• _YOUR TASK_: Copy the lines holding the word "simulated", all of them.

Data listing
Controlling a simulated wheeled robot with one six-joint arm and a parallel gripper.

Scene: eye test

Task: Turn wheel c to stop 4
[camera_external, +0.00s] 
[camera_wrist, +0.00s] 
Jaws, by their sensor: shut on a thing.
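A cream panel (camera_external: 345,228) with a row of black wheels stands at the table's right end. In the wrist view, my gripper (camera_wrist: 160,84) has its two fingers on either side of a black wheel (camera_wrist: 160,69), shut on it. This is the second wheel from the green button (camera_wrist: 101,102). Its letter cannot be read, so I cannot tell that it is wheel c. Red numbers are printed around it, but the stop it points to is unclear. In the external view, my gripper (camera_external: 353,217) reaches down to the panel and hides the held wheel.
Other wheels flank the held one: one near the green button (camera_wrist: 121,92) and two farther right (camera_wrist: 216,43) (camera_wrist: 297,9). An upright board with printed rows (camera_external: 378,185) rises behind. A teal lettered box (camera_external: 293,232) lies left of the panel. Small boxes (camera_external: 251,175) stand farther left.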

* * *

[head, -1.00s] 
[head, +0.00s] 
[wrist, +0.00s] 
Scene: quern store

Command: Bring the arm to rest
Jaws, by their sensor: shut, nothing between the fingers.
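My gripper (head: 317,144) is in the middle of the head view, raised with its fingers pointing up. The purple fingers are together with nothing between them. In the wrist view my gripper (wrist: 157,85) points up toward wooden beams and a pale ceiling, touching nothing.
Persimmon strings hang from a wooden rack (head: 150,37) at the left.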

...

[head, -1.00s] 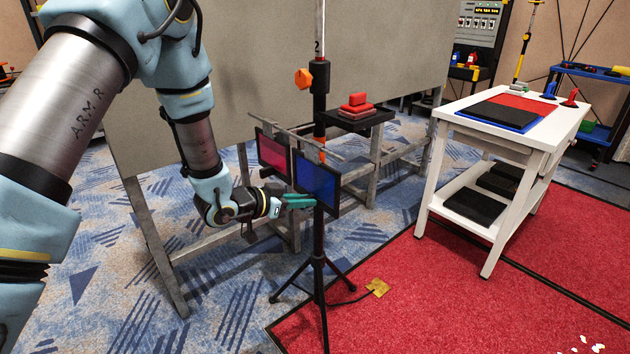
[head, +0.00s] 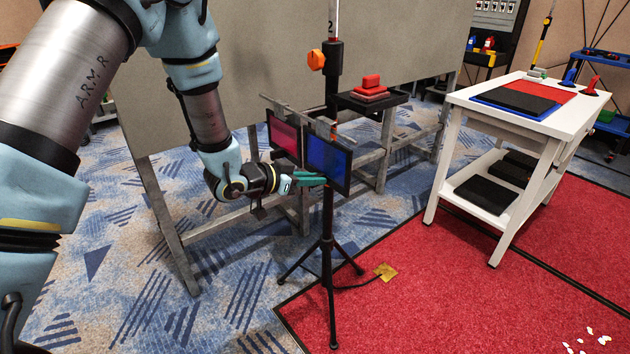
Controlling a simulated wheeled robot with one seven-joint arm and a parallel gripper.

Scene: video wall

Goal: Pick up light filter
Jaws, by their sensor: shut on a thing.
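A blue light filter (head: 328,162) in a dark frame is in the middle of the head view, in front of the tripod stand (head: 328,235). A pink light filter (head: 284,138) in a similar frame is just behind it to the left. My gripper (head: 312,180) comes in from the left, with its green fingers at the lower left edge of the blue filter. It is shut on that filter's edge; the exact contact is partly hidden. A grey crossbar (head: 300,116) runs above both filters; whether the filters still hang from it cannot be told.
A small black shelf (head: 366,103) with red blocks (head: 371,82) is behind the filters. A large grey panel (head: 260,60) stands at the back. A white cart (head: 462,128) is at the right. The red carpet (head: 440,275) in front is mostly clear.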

• _COMPLETE ANSWER_:
Controlling a simulated wheeled robot with one six-joint arm and a parallel gripper.
Controlling a simulated wheeled robot with one seven-joint arm and a parallel gripper.

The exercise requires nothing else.